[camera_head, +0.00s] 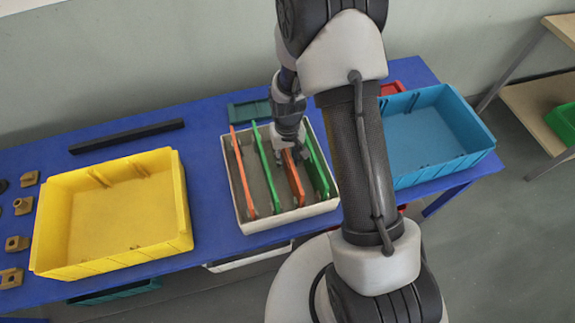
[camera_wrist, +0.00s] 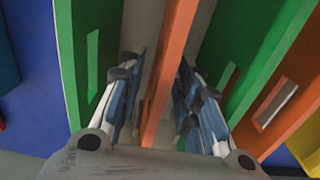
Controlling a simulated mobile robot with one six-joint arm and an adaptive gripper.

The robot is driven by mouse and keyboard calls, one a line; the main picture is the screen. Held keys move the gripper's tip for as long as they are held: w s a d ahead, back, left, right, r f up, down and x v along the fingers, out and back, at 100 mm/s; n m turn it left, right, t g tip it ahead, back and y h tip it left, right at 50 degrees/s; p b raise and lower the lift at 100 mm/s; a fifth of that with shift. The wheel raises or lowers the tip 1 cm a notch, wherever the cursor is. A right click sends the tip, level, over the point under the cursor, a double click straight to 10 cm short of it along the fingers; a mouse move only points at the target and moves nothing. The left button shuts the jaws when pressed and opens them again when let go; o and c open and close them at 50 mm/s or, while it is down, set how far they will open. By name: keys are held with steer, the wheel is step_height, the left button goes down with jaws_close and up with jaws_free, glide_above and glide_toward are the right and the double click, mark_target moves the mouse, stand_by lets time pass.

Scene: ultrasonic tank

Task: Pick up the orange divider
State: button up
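Two orange dividers stand upright in a white-rimmed tray (camera_head: 290,217). The right-hand orange divider (camera_head: 295,184) is partly hidden by my gripper (camera_head: 291,152) above it. In the wrist view, this orange divider (camera_wrist: 174,55) runs between the two fingers of my gripper (camera_wrist: 160,98). The fingers are spread, one on each side, with a visible gap to it. The other orange divider (camera_head: 242,172) stands at the tray's left side and also shows at the right of the wrist view (camera_wrist: 282,98).
Green dividers flank the orange one: one on its left (camera_head: 264,165), another on its right (camera_head: 316,165), close to my fingers. A yellow bin (camera_head: 115,264) stands left and a blue bin (camera_head: 440,165) right on the blue table (camera_head: 215,255).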

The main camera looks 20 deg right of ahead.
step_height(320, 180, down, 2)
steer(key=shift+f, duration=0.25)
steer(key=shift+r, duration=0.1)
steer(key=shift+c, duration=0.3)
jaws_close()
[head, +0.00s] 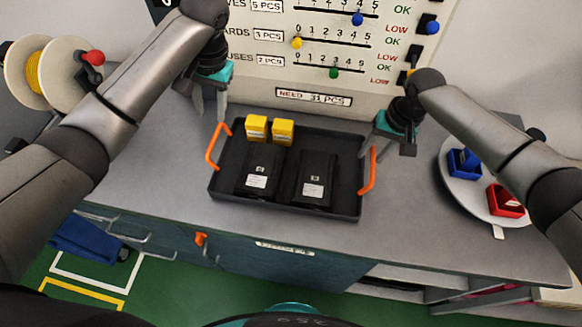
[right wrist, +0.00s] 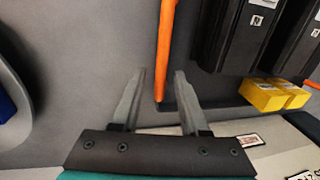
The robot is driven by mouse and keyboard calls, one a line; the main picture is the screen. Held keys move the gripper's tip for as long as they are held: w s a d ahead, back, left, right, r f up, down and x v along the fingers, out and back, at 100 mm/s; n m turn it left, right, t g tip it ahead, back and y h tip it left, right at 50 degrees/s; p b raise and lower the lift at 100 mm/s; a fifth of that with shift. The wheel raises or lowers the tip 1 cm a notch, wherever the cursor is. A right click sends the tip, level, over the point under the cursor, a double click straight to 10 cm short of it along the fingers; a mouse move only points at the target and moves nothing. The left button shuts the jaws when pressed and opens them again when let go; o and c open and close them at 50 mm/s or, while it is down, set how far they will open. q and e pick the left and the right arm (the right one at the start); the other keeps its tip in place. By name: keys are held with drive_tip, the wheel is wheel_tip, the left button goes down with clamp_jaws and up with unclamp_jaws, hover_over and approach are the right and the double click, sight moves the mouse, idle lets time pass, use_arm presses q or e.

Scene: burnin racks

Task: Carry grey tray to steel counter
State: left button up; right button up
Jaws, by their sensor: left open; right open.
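The dark grey tray (head: 285,206) sits on a grey worktop and has an upright orange handle at each end. It holds two black labelled boxes (head: 261,172) and two yellow boxes (head: 257,127). My left gripper (head: 210,112) is open and empty, above and behind the left handle (head: 217,146). My right gripper (head: 371,151) is open near the right handle (head: 368,171). In the right wrist view, the handle (right wrist: 166,45) runs in between the fingertips, and neither finger is seen gripping it. I cannot tell which surface is the steel counter.
A panel with coloured sliders (head: 320,45) stands behind the tray. A round white plate (head: 469,197) with blue and red bins is at the right. A spool with yellow winding (head: 35,72) is at the left. The worktop (head: 290,235) is clear in front of the tray.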

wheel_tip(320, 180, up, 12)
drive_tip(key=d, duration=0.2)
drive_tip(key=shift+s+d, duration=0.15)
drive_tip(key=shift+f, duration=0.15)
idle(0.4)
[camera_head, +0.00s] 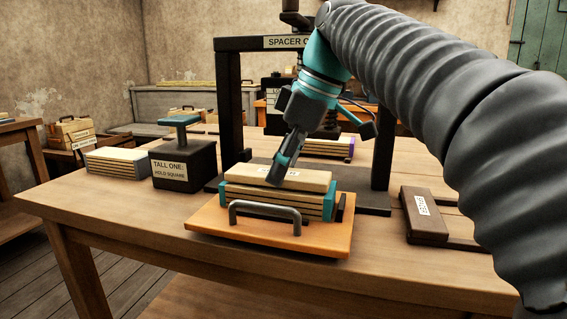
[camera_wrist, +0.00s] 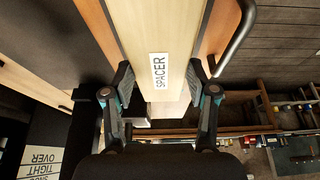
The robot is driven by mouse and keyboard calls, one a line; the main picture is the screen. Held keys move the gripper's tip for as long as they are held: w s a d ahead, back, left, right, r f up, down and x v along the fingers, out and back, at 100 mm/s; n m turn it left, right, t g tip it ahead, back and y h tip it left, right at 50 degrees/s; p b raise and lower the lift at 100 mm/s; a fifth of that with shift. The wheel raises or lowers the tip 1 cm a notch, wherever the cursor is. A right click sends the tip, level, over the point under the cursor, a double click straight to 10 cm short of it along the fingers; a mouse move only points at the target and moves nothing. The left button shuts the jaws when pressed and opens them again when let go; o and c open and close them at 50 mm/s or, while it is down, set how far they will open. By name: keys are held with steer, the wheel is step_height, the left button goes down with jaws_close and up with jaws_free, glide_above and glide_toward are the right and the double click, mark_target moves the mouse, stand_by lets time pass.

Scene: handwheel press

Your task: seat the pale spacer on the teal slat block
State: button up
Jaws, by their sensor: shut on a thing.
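The pale spacer (camera_head: 312,181) is a long light-wood bar with a label. It lies level and lengthwise over the teal slat block (camera_head: 275,203), a stack of pale slats between teal end pieces. I cannot tell whether it rests fully on the block or a thin gap is left. My gripper (camera_head: 283,171) comes down from above and is shut across the spacer near its middle. In the wrist view my gripper's fingers (camera_wrist: 161,85) press both long sides of the spacer (camera_wrist: 155,30), beside its SPACER label. The block is hidden there.
The block stands on an orange board (camera_head: 205,218) with a grey handle (camera_head: 265,206) in front. The dark press frame (camera_head: 229,105) rises behind. A black "TALL ONE" stand (camera_head: 185,168) and another slat stack (camera_head: 117,162) are left; a brown block (camera_head: 423,215) is right.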

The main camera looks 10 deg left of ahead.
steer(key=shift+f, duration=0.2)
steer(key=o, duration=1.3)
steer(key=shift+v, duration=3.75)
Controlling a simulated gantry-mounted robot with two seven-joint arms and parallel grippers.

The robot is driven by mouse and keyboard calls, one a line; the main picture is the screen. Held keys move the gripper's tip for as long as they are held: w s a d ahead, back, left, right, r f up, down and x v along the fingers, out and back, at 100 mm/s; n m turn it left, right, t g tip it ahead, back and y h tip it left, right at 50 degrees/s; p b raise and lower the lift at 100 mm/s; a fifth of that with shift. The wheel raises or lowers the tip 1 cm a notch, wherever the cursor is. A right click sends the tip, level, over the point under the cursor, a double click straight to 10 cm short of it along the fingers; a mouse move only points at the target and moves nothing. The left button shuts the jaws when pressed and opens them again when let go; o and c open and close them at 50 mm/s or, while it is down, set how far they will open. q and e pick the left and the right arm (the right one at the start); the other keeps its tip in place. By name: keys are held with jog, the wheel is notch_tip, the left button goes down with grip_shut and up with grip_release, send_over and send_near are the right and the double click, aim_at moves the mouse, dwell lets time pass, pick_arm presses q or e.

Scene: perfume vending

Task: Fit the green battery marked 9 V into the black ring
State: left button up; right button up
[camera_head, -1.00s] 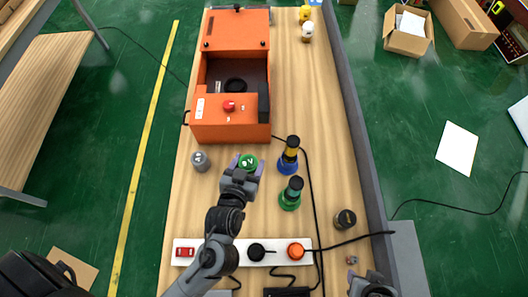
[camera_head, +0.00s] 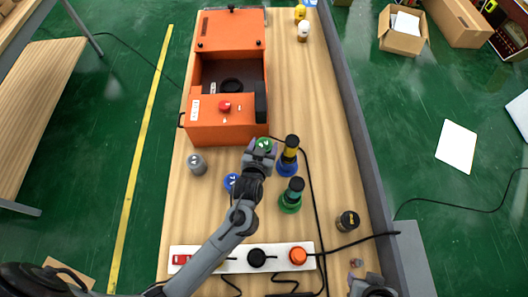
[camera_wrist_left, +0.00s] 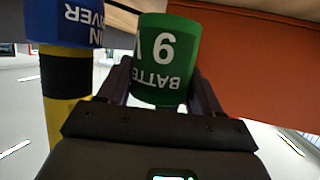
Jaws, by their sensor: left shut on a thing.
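The green battery (camera_head: 264,143) is held in my left gripper (camera_head: 262,153), just past the front right corner of the orange machine. In the left wrist view, the battery (camera_wrist_left: 166,62) sits between the two dark fingers, its "9" and "BATTE" lettering upside down. The black ring (camera_head: 232,83) lies on the dark floor inside the orange machine's open bay, up and left of the battery. Nothing shows inside the ring. My right gripper (camera_head: 373,285) is at the bottom edge; its fingers are not clear.
The orange machine (camera_head: 222,130) has a raised lid and a red button. A yellow-and-black tool on a blue base (camera_head: 288,160) stands close right of my left gripper. A green-based tool (camera_head: 291,196), grey cylinder (camera_head: 197,164) and blue cylinder (camera_head: 231,181) stand nearby.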

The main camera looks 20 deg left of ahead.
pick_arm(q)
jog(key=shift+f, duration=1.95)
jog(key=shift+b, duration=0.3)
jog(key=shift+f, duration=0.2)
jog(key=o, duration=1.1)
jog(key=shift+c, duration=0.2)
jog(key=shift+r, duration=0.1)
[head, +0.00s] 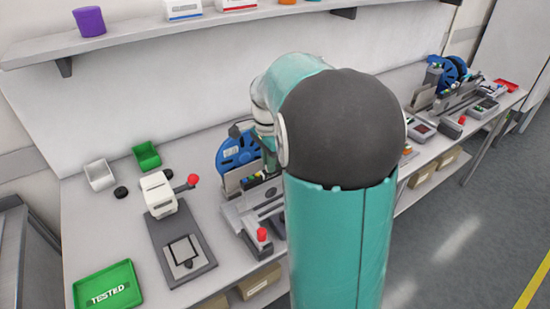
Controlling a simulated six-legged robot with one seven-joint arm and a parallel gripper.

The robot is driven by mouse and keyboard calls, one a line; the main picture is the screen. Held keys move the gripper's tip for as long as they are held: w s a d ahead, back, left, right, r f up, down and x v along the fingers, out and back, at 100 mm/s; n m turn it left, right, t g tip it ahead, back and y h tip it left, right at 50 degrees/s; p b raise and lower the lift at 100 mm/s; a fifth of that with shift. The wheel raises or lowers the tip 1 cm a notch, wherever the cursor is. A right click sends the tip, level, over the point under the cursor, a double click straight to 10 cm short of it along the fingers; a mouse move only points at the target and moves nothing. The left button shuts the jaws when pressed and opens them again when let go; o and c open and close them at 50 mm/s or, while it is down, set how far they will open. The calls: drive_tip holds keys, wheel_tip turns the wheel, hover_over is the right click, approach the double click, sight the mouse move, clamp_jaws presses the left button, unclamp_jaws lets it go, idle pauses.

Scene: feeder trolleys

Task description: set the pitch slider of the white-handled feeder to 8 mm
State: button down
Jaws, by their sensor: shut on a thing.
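A grey feeder (238,213) with a blue reel (238,150) stands on the bench just left of my arm. A red knob (262,234) stands at its front end. My arm covers its right part. A second feeder (430,98) with a blue reel (450,70) stands farther right along the bench. I cannot make out a white handle on either feeder. The pitch slider and its marks cannot be told at this size. My arm bends down beside the nearer feeder, and the jaws of my gripper are hidden.
Left of the nearer feeder is a white press (159,193) with a red-knobbed lever on a dark base. A green TESTED tray (107,288), a white bin (99,174) and a green bin (147,155) share the bench (88,235). A shelf (140,41) runs above.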

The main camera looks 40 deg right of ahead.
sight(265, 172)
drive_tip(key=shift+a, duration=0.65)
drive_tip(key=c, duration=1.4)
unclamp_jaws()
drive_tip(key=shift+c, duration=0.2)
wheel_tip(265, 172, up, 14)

++++++++

Exercise:
Return, unchanged, the lines from the first line of the material through the line that holds "Controlling a simulated mobile", inclusive, omitting pictures.

Full answer:
[camera_head, +0.00s] 
[camera_wrist, +0.00s] 
Controlling a simulated mobile robot with one six-joint arm and an adaptive gripper.

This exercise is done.